* Stored data
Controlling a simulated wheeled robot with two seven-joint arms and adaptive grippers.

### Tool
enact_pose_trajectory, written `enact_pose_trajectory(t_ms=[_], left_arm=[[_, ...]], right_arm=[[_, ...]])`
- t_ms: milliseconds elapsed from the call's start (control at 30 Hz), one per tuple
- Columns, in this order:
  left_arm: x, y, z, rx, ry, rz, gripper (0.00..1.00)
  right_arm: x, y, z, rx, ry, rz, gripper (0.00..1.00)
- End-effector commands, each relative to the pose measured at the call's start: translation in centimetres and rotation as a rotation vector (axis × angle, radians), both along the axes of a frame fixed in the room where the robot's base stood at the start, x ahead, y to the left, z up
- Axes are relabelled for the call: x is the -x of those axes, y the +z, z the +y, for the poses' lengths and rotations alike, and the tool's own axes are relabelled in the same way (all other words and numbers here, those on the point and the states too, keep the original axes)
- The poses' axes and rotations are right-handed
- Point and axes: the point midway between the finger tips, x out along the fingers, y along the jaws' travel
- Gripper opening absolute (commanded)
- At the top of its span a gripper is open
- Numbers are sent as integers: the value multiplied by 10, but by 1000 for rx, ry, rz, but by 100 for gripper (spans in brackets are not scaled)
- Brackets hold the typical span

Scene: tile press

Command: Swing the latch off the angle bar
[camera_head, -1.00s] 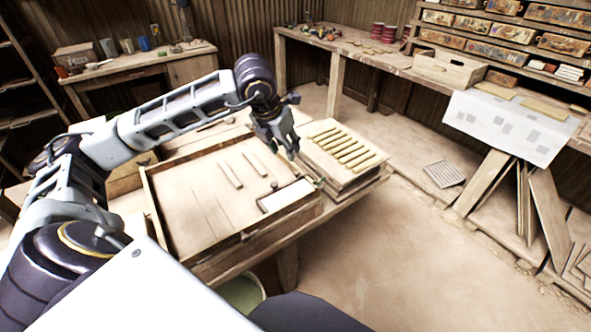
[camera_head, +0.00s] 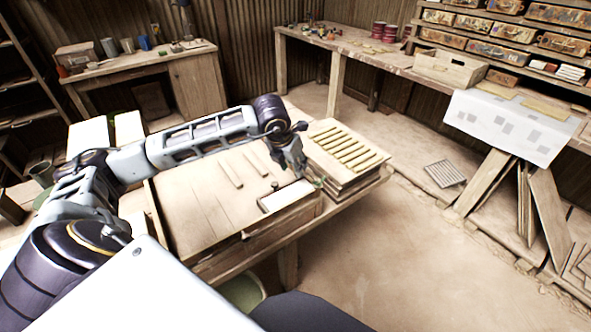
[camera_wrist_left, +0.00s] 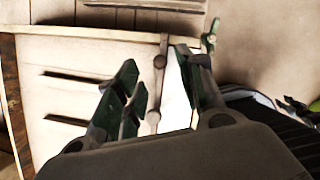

* Task prompt
Each line from the top of the material above through the line with "right_arm: x, y, z, rx, ry, rz, gripper" must be echoed exactly, and no other line.

* Result of the task
Controlling a simulated wheeled robot with two seven-joint arms and adaptive grippers.

### Tool
enact_pose_trajectory, written `enact_pose_trajectory(t_ms=[_], left_arm=[[_, ...]], right_arm=[[_, ...]])`
- t_ms: milliseconds elapsed from the call's start (control at 30 Hz), one per tuple
- Columns, in this order:
  left_arm: x, y, z, rx, ry, rz, gripper (0.00..1.00)
  right_arm: x, y, z, rx, ry, rz, gripper (0.00..1.00)

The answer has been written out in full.